The Fuel Distribution and Marketing segment purchases motor fuel from independent refiners and oil companies and supplies it to independently operated dealer stations, distributors and other consumers of motor fuel, and partnership operated stations, as well as to commission agent locations.
The All Other segment operates retail stores that offer motor fuel, merchandise, foodservice and other services that include credit card processing, car washes, lottery, automated teller machines, money orders, prepaid phone cards and wireless services. It also leases and subleases real estate properties and operates terminal facilities on the Hawaiian Islands. As of December 31, 2020, the company operated 78 retail stores in Hawaii and New Jersey.
Investors receive an 8.55% distribution. Raymond James has set a $48 target price, while the consensus target is $45.57. The final Sunoco stock trade on Tuesday was reported at $38.60.
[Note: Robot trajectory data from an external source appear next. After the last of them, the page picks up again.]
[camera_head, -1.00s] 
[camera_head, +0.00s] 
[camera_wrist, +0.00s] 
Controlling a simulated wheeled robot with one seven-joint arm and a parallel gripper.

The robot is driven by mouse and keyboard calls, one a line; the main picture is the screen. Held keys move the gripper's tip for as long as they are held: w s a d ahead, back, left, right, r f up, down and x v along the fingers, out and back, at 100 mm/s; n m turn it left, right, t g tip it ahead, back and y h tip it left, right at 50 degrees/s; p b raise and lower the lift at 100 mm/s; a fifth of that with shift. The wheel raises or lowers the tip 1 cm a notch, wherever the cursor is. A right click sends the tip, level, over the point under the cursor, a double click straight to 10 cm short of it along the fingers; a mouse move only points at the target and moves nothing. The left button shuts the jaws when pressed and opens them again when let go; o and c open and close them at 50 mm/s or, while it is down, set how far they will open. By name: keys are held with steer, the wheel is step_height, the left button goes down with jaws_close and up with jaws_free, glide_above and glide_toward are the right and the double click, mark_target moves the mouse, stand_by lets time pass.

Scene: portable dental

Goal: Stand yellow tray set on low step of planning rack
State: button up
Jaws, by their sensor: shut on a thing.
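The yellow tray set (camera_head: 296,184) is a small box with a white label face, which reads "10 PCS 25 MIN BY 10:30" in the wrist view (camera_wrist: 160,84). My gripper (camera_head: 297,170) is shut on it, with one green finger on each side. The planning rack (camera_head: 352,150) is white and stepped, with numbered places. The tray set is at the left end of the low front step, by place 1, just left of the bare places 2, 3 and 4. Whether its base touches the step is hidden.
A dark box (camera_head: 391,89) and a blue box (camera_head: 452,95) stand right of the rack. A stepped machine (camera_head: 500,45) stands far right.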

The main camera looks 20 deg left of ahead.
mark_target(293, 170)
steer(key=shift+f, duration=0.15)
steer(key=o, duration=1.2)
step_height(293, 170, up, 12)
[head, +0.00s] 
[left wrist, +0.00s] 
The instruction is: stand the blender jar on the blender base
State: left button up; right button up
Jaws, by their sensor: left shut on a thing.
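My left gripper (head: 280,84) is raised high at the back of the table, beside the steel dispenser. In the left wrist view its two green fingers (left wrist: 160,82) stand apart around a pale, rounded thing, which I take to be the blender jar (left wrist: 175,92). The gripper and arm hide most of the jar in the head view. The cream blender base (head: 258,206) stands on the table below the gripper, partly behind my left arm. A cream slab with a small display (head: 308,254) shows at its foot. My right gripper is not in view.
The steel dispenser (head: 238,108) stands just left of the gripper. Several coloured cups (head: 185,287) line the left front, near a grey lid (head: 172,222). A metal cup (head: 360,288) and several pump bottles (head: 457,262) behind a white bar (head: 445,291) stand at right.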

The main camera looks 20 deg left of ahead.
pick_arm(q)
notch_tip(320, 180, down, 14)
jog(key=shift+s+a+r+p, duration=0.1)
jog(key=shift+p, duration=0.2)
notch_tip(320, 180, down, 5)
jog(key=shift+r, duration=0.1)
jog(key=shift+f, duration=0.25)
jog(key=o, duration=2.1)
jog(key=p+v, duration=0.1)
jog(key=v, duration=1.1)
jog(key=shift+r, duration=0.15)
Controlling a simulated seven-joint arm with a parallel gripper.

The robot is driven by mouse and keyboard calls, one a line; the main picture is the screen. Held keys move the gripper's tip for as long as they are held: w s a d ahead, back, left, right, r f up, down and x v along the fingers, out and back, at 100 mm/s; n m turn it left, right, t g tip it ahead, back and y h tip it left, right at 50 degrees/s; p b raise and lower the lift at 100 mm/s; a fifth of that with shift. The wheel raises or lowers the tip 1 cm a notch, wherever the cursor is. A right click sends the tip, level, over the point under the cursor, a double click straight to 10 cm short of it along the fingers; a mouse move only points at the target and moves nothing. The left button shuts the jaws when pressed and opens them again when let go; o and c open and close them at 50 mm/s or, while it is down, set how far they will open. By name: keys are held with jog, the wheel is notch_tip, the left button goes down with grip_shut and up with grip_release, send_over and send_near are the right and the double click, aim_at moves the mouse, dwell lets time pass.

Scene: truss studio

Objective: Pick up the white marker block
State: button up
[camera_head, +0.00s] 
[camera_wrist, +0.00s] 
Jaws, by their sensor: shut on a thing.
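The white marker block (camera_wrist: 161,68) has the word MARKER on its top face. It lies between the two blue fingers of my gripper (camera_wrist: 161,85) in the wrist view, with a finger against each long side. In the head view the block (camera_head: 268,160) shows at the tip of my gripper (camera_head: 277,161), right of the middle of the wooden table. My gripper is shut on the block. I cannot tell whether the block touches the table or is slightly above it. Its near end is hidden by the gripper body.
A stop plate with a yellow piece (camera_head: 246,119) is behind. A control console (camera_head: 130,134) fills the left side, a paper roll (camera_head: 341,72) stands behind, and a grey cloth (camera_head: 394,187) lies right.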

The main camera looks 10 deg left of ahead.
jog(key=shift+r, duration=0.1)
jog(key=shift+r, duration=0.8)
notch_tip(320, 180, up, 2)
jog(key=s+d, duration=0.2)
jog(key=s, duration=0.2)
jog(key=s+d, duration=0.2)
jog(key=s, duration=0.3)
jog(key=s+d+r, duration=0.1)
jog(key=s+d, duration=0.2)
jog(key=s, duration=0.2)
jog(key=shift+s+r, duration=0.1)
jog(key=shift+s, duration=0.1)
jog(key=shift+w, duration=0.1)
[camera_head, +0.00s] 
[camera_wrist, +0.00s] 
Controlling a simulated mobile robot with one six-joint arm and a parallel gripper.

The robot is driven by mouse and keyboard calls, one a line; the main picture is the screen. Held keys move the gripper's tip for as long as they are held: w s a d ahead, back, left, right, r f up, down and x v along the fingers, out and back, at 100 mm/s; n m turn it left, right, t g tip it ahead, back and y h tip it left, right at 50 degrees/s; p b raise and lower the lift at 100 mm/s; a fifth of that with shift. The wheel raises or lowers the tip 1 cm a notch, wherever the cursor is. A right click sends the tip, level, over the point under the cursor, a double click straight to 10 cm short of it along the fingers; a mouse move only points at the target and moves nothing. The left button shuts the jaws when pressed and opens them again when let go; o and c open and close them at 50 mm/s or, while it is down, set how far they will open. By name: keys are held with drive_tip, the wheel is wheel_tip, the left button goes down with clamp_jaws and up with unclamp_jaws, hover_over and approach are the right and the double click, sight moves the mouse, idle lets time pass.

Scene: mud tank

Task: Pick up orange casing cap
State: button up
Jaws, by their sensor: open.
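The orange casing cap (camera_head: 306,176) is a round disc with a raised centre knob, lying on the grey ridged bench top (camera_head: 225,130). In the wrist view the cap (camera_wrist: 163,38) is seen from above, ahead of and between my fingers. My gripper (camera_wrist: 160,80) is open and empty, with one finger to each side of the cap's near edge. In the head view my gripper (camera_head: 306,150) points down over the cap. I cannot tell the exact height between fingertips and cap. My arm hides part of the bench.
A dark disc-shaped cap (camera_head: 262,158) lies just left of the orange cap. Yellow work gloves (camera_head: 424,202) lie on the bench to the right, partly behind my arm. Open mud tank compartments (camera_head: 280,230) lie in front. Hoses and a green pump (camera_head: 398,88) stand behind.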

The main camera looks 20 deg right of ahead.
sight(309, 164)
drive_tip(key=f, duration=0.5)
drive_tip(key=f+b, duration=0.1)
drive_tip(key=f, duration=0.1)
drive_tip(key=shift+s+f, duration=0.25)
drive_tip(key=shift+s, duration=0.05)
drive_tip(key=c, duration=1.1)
These seven top companies offer reasonably safe and reliable distributions, and they are major players in the energy infrastructure arena. Investors looking for solid total return potential can do well owning these MLP leaders. It is also important to note that MLP distributions may contain return of principal. Those looking to avoid the pesky K-1s can always purchase shares in the ALPS Alerian MLP ETF (NYSE: AMLP) and receive a 1099 instead.